Before I move on, you should know this: NFTs are digital files stored in a blockchain, essentially a digital filing cabinet where receipts and transaction records are stored.
Leveling playing field
Ledson’s original painting displayed in St. Helena’s Christopher Hill Gallery is now listed for over $20,000 on OpenSea, the largest platform for buying, selling and trading NFTs. Ledson shares the listing with her 5,000 art collectors and followers on Twitter, Instagram and Facebook hoping someone will decide to buy it.
The artist has sold seven NFTs so far, and in the future she’s thinking of including an NFT with every purchase of one of her paintings.

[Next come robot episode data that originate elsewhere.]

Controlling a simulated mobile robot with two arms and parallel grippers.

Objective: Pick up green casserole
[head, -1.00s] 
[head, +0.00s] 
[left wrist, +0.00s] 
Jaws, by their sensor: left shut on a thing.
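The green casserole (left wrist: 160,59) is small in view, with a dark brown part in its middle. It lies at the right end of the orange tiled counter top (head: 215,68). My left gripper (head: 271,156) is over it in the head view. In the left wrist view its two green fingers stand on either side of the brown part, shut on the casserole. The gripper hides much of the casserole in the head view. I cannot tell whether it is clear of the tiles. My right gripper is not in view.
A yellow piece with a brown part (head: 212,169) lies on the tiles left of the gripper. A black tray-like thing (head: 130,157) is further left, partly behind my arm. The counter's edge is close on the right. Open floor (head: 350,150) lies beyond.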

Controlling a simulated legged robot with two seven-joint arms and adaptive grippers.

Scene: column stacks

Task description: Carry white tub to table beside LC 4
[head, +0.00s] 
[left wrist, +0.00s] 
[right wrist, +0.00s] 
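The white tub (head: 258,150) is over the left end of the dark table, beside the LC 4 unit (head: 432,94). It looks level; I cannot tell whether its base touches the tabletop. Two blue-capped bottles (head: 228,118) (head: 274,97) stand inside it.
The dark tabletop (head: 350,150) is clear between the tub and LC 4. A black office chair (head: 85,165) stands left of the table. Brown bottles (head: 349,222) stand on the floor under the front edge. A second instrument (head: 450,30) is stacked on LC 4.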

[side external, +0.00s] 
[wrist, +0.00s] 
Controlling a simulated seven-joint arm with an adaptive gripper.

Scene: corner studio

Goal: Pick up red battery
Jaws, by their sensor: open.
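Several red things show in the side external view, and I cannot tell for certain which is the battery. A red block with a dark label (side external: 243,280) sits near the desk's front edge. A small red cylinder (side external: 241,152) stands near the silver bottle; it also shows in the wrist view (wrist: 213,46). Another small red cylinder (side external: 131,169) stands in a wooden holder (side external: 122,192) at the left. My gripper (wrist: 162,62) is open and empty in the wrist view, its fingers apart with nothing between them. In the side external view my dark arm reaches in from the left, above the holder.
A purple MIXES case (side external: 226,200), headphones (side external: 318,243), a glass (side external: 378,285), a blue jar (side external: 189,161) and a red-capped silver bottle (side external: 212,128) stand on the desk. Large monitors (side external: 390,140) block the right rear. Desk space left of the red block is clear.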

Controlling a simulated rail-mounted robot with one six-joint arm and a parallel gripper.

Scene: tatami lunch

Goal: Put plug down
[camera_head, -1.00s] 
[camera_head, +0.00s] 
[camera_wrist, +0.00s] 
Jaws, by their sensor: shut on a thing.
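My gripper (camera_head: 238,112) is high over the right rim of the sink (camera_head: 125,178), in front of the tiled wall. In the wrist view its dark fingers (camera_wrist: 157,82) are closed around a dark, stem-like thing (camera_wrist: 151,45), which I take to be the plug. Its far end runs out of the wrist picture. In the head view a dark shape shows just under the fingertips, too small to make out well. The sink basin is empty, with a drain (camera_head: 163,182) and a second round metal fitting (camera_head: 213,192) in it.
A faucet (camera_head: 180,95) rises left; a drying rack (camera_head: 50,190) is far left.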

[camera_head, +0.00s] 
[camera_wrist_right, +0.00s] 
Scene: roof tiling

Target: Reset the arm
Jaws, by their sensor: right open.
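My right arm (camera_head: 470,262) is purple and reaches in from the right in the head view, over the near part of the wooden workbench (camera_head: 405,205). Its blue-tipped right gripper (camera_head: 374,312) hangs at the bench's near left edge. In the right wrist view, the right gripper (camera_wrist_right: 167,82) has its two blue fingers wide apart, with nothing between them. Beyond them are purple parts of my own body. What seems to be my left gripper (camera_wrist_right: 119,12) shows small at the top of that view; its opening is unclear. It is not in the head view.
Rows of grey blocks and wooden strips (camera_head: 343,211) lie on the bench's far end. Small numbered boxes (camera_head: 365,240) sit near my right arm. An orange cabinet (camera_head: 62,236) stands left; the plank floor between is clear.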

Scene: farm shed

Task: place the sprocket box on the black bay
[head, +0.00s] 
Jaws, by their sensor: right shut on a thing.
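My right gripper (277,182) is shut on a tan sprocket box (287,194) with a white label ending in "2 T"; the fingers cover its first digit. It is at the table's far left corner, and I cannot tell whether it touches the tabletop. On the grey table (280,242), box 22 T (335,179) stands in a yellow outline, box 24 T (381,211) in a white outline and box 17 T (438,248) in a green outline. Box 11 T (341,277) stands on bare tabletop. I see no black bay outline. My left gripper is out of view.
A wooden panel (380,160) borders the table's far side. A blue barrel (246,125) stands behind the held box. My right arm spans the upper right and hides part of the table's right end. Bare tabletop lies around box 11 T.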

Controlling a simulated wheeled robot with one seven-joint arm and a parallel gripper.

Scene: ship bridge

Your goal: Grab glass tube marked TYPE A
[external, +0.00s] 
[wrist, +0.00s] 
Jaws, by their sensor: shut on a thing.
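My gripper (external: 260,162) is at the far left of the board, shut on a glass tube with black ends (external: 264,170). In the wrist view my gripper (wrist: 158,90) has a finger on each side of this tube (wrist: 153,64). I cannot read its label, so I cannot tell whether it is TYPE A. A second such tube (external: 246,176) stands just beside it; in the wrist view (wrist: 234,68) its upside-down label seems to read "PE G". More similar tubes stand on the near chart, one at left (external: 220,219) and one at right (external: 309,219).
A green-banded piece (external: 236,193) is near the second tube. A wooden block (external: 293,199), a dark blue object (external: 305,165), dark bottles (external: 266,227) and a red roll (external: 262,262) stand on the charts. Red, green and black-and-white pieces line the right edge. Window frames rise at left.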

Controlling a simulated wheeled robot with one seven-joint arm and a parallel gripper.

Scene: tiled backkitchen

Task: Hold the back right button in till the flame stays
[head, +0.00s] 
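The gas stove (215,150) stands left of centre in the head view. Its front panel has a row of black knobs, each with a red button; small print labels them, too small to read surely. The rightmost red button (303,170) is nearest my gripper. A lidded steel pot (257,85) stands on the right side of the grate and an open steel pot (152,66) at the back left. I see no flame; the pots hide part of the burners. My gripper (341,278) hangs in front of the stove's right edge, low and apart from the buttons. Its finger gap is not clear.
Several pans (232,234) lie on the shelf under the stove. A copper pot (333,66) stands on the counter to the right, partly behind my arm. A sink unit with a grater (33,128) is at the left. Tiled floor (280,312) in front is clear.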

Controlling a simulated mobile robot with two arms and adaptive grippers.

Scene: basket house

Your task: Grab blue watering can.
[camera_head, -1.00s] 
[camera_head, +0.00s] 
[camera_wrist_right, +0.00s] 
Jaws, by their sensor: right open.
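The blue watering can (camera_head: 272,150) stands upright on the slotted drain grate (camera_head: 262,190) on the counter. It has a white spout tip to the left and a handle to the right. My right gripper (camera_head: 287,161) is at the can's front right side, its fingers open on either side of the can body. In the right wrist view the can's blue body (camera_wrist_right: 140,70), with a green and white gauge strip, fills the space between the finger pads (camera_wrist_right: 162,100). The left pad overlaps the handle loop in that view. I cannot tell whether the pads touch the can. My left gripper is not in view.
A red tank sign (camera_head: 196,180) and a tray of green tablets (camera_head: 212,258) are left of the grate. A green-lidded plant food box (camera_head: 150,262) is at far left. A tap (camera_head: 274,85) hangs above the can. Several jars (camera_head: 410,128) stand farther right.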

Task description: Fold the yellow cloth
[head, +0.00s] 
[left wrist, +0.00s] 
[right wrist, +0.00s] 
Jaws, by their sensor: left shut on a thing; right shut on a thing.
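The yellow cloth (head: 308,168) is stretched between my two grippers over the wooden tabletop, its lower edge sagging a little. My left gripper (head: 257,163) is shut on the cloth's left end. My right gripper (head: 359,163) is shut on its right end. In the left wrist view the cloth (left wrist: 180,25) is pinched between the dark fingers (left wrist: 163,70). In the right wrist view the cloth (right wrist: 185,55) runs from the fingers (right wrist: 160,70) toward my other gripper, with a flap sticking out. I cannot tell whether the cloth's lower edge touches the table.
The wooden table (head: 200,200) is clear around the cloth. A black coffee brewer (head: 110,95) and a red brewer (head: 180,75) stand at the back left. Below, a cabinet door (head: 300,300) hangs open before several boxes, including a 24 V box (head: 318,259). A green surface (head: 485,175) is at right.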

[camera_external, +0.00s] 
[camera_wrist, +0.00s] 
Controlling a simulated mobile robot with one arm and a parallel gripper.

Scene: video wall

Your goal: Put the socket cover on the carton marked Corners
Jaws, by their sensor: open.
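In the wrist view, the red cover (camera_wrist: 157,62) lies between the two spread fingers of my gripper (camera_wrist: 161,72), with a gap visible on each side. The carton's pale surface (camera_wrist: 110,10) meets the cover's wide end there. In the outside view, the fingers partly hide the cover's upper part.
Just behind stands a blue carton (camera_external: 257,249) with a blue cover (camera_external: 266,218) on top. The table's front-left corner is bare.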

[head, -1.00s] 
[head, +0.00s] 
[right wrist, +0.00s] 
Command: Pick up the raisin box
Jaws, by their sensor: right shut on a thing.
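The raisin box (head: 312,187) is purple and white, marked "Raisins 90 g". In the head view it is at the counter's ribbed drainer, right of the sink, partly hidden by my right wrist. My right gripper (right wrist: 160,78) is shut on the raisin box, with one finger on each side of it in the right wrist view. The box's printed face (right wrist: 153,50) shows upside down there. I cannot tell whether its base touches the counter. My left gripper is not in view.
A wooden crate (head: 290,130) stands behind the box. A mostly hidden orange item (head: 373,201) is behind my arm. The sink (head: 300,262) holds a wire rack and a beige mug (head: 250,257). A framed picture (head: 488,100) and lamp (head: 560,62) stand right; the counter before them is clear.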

Through this process artists are receiving more money for their work than they would if they simply sold them on their websites.
Mike Winkelmann, the digital artist better known as Beeple, sold his NFT, “Everydays: The First 5000 Days,” at an auction for more than $69 million in March 2021.
The piece is the third-most expensive NFT ever sold by a living artist.
In October 2021, Ledson released 15 NFTs in her first collection — abstract paintings from the past five years. On Oct. 8, Ledson sold her first NFT, “Golden Wave No. 1,” a vibrant yellow and blue abstract painting for nearly $1,900.
She sold the physical painting for $1,000 to a longtime admirer of her work, Ledson said.
“We’ve never empowered artists like this,” Ledson said. “Now, we can hold up artists in our society. We’re leveling the playing field and allowing people to be involved no matter who they are. You don’t need an MFA, you don’t need to go through galleries — you can be anyone.”
“What does the world look like when we are empowering creatives?” Ledson added. “What does our culture look like when creatives are empowered financially?”
NFT fomo (fear of missing out)
When a close friend, an art curator from Los Angeles, reached out to local artist Ricky Watts in March 2021 about an NFT opportunity, he couldn’t resist. His friend asked him to provide an art piece to go with San Francisco music producer Mike Relm’s 15-second music beat.
The NFT, a 12-second video, features Watts’ abstract art piece — an animated psychedelic styled sunset called “Flat Earth Sunset.” The sunset moves as a music beat plays in the background.
It sold for nearly $2,500 in March 2021. Now, that 12-second video is worth over $5,000.